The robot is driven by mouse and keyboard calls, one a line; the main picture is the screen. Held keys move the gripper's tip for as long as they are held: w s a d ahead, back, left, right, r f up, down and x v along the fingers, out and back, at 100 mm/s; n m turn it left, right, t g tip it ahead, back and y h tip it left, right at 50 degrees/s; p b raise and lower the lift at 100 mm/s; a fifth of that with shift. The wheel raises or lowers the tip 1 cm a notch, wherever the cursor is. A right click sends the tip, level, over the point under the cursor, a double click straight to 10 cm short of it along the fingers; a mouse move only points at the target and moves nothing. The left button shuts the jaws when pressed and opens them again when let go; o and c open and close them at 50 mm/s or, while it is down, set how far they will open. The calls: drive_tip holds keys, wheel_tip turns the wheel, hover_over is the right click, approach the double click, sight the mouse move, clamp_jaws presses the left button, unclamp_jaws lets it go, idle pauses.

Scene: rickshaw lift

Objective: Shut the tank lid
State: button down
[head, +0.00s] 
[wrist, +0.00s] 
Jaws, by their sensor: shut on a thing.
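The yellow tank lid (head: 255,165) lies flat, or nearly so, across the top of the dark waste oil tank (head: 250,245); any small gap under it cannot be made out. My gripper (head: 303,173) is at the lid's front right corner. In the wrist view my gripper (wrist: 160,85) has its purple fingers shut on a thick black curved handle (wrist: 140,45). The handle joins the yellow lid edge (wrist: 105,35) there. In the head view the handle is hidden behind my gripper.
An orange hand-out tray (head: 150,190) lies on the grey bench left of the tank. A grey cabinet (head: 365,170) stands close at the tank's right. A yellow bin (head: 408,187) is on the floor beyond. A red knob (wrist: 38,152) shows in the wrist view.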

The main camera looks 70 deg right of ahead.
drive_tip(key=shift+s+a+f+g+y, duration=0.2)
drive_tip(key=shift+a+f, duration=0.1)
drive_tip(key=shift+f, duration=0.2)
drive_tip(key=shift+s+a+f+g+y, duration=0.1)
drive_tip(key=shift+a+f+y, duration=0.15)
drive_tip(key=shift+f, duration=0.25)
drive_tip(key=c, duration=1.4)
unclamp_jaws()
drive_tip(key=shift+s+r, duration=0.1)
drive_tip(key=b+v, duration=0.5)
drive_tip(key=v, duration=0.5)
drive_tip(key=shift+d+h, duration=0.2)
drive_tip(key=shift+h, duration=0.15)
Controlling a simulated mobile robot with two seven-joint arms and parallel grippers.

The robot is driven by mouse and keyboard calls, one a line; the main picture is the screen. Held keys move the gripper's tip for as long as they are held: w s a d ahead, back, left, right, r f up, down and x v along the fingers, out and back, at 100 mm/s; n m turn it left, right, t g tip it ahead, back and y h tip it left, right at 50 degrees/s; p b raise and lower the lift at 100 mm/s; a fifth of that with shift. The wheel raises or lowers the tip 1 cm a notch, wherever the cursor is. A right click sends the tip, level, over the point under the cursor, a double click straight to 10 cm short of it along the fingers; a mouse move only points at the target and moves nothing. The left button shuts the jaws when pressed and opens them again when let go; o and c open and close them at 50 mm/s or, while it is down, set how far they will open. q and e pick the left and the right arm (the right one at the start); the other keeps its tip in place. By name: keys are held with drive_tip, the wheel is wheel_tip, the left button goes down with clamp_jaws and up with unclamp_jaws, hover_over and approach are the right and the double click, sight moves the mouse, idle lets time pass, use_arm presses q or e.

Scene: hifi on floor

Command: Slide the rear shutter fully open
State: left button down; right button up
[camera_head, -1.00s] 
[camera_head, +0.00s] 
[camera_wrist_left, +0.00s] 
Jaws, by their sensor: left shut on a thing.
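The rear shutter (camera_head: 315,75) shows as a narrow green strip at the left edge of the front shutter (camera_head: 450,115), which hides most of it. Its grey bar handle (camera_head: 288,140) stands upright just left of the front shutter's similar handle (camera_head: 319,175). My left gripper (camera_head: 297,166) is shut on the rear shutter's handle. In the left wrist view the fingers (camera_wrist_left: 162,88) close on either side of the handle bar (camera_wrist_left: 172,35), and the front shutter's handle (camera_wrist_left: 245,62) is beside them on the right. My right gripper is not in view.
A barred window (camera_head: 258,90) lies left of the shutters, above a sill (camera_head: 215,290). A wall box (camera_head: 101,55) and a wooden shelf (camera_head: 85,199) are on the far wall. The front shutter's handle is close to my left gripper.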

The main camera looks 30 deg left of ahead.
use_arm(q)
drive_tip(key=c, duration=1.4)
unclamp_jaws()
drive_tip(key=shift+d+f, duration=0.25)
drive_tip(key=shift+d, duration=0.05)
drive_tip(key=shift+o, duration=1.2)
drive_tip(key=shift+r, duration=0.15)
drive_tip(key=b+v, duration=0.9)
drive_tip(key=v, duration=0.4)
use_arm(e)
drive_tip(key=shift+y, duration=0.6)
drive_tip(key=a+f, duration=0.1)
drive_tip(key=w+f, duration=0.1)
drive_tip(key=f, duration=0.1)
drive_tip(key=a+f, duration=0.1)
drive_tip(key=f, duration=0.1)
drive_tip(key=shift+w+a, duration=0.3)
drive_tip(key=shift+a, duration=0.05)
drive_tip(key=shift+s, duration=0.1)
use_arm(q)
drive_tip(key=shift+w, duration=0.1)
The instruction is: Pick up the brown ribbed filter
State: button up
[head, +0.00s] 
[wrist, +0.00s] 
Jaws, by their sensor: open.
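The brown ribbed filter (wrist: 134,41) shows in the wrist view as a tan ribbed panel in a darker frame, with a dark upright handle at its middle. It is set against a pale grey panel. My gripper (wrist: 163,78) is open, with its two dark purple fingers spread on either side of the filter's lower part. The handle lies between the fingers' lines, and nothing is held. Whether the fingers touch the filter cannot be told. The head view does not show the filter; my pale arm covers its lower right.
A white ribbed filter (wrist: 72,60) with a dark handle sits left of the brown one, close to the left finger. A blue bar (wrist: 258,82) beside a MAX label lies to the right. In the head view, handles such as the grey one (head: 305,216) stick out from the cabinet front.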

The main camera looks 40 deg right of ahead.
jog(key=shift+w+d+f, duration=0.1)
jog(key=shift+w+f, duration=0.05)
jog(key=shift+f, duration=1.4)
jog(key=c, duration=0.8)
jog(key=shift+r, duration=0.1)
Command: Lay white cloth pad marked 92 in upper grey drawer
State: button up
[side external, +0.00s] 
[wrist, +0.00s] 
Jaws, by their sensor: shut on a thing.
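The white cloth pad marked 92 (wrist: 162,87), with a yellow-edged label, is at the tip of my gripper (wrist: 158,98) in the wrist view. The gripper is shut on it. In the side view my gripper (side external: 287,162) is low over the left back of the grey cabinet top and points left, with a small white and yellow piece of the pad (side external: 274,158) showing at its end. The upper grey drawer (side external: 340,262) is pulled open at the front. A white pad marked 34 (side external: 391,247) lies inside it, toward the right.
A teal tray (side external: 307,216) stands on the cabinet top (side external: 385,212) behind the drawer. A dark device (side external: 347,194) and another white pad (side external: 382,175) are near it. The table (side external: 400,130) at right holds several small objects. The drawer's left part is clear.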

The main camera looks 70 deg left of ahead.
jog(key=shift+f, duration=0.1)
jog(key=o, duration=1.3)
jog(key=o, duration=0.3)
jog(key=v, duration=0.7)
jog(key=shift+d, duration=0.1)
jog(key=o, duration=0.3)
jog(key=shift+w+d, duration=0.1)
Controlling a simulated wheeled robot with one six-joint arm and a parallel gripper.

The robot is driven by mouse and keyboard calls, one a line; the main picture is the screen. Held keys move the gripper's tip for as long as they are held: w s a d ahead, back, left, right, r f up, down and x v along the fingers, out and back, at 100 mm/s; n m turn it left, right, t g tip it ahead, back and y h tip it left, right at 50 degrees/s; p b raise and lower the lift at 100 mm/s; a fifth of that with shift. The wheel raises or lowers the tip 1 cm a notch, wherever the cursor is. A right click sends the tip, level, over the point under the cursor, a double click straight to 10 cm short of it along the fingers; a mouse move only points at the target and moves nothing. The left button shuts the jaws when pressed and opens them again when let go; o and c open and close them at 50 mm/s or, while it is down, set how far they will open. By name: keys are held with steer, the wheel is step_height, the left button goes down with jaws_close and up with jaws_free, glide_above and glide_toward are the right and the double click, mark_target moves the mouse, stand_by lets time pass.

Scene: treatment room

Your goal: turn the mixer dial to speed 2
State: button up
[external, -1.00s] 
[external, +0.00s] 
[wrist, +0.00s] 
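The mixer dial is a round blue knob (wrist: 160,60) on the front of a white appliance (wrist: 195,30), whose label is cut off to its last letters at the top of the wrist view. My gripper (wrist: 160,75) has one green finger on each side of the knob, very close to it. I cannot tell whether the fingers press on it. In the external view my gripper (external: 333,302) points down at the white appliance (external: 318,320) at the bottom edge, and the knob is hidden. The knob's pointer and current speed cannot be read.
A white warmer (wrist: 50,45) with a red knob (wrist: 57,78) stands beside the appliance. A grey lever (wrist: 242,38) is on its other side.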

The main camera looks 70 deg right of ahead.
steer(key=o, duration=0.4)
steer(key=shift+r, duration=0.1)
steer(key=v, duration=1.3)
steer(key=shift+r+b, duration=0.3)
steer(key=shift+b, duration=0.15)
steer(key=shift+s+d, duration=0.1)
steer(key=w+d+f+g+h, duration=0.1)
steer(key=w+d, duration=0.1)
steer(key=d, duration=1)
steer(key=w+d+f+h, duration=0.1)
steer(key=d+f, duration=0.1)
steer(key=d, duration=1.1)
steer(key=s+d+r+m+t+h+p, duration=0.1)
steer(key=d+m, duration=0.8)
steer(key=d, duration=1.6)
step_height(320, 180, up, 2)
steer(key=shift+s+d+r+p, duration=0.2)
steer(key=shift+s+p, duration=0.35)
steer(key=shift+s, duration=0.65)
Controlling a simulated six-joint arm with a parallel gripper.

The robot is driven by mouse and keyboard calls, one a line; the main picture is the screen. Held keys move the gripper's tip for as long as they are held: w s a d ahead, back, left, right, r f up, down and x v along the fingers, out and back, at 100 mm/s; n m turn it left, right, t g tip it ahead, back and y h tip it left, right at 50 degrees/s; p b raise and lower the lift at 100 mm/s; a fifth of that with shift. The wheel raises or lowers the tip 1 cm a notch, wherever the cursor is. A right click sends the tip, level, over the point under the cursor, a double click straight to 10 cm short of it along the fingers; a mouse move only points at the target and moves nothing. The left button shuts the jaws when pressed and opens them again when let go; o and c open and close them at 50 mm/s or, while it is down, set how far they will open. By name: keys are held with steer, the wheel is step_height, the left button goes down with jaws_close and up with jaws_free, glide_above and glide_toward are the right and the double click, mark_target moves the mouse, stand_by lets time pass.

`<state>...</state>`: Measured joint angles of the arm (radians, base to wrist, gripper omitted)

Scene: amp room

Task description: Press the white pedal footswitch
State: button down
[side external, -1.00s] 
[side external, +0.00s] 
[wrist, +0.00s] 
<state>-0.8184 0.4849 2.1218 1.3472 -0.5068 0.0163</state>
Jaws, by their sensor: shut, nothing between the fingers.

▸ **Written task**
Copy all lines in the listing above where the string "Scene" appears.

▸ **Result**
Scene: rickshaw lift
Scene: hifi on floor
Scene: treatment room
Scene: amp room

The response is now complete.